La grande famine Premier roman de Soufiane Marsni


Par Jean Zaganiaris EGE Rabat, Cercle de Littérature Contemporaine
Mercredi 5 Septembre 2018

Soufiane Marsni a publié son premier roman
«La grande famine» aux éditions Marsam.
L’histoire se déroule dans un bidonville de
Casablanca au cours des années quarante,
marquées par la pénurie alimentaire. Par-delà
la contextualisation historique finement menée,
ce beau roman interpelle notre temps présent.  


Le livre de Soufiane Marsni s’inscrit dans la tradition du roman réaliste. Lors de l’échange que nous avons eu avec l’auteur en octobre 2017, ce dernier nous a parlé de ses lectures, notamment des classiques français du XIXème siècle, du «Grand Meaulnes» mais aussi de Gogol, Tolstoï et Dostoïevski.

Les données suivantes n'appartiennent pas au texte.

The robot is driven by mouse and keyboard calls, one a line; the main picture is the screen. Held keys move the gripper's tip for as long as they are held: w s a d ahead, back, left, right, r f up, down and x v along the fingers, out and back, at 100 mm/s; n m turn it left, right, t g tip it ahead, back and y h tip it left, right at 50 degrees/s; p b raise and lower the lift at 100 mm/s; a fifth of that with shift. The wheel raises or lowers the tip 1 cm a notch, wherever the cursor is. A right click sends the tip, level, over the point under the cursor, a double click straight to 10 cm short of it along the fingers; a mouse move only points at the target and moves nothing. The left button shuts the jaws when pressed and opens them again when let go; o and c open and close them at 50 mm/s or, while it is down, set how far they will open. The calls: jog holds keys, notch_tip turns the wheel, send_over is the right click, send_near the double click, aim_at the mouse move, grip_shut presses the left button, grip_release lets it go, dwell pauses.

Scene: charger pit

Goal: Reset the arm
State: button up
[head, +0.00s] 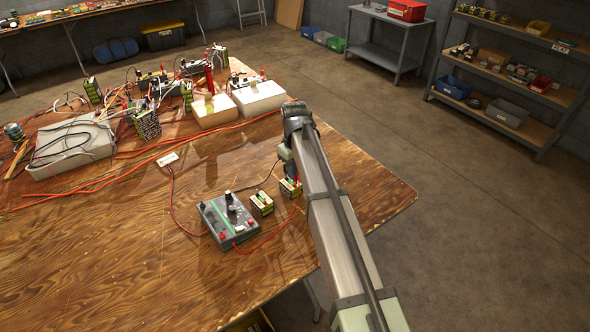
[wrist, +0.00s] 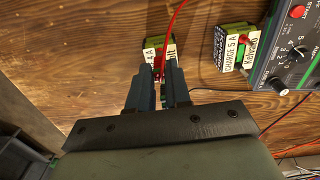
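My gripper (wrist: 161,72) shows at the middle of the wrist view, its two dark fingers close together with a narrow gap. A red plug (wrist: 157,66) on a red cable sits between the fingertips, and the fingers look closed on it. The plug is at the top of a green-and-white battery block (wrist: 168,48), partly hidden by the fingers. In the head view my arm reaches in from the lower right, low over the table's right part. The same block (head: 290,187) shows beside the arm; my fingers are mostly hidden there.
A second battery block (head: 262,204) and a grey charger box (head: 228,220) with a knob stand just left. Red cables cross the wooden table (head: 120,270). White boxes (head: 212,110) and wired clutter stand at the back left. The table's right corner is bare.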

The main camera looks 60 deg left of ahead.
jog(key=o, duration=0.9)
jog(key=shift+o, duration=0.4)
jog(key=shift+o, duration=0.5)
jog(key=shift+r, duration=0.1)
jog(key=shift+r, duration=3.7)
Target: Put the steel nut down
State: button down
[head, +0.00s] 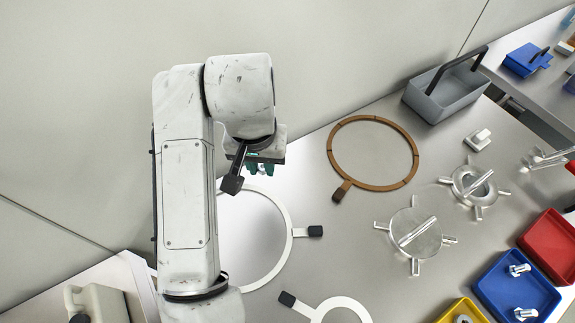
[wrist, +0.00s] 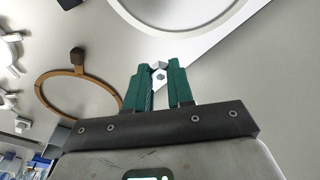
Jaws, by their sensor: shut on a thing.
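The steel nut (wrist: 160,75) is a small silver hexagon with a hole, held between the green fingertips in the wrist view. My gripper (wrist: 159,70) is shut on it. In the head view my gripper (head: 263,169) hangs over the workbench, above the far edge of a large white ring with a black tab (head: 291,224). A bit of silver shows between the fingers there, mostly hidden by them. Whether the nut touches the bench cannot be told.
A brown ring (head: 416,170) lies right of my gripper, with a grey handled carrier (head: 447,97) behind it. Red (head: 548,248), blue (head: 493,291) and yellow (head: 449,315) trays line the right side. Bare bench separates the rings.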

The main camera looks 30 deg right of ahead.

Les descriptions de la famine dans le Maroc colonisé possèdent ce regard social que l’auteur de texte littéraire sait porter sur l’existant. Un souci d’historicisation et d’évocation du détail est présent dans le livre. Soufiane Marsni rend compte de l’atmosphère d’une époque où «rien ne serait plus comme avant».
Les familles quittent leur douar pillé par les militaires français qui s’appropriaient leurs provisions et se rendent dans les bidonvilles des grandes agglomérations urbaines pour tenter de survivre, même si elles ne mangent pas à leur faim. Ahmed arrive à Casablanca avec sa femme Halima et ses deux filles, Fatima et Zineb. Ils parviennent à se loger dans un immeuble relativement correct grâce à l’emploi que le chef de famille a trouvé sur le port. Toutefois, ce dernier perd la vie dans un malheureux accident et Halima se retrouve seule pour subvenir aux besoins familiaux : «Le deuil avait consumé Halima comme la bûche et l’inquiétude avaient creusé son visage. Malgré le chagrin, elle dut faire face à ses nouvelles responsabilités et s’occuper toute seule de l’éducation de ses deux filles. Jamais elle n’avait imaginé, même dans les moments les plus difficiles, qu’elle se trouverait un jour dans cette situation, seule au monde avec deux bouches à nourrir. Même dans ses plus mauvais cauchemars, cette pensée ne lui avait jamais effleuré l’esprit ». Halima parvient à trouver un emploi à l’usine mais cela ne suffit pas à les sortir de la précarité, d’autant plus que sa fille Zineb commence à perdre l’usage de la vue. Les coupons de rationnement demeurent leur principale source d’approvisionnement.
Loin d’inscrire son roman dans un quelconque misérabilisme, Soufiane Marsni rend compte avec beaucoup de réalisme de cette époque tragique où les gens ne mangeaient pas tous les jours. Le rapport de littérature à la mémoire d’un pays est important, à la fois pour décrire ce qui s’est passé mais aussi pour interpeller le présent.
Dans un contexte d’austérité imposé aux populations gouvernées par les logiques néolibérales, «La grande famine» rappelle que les pénuries et les précarités professionnelles auxquelles sont soumis les individus ne peuvent que nuire à l’ensemble de la société, y compris aux dominants (comme le montre la scène où Moussa interpelle les patrons français qui ont licencié abusivement Fatima, devenue leur petite bonne). Il ne fait pas bon vivre dans un monde où l’on ne peut profiter publiquement des maigres jouissances de la vie, où chacun épie vos faits et gestes avec jalousie et malveillance, où la solidarité, l’amitié et les comportements éthiques sont rendus impossibles.
Cette société explosera tôt ou tard à la figure de ceux qui croient la gouverner, comme le montrera l’histoire du Maroc dès 1947 avec les fameux discours de Feu Mohammed V et de sa fille la Princesse Lalla Aïcha à Tanger ainsi que la résistance nationaliste de plus en plus organisée.
Halima rencontre à l’usine la souffrance de la condition ouvrière. Ses mains s’abîment, son corps s’épuise. Autour d’elle, les autres femmes sont haineuses, colériques, en souffrance également. Halima fait la connaissance d’Aïcha, une autre ouvrière habitant dans un bidonville et élevant également toute seule son fils. Peu à peu, Halima se retrouve prise dans des situations où elle doit nécessairement recourir à des procédés illégaux pour faire vivre sa famille. Avec Aïcha, elle réussit à obtenir un double rationnement en usurpant une fausse identité mais vit avec l’angoisse d’être découverte, d’autant plus qu’un policier habite l’immeuble et que Halima n’est pas en bons termes avec son épouse.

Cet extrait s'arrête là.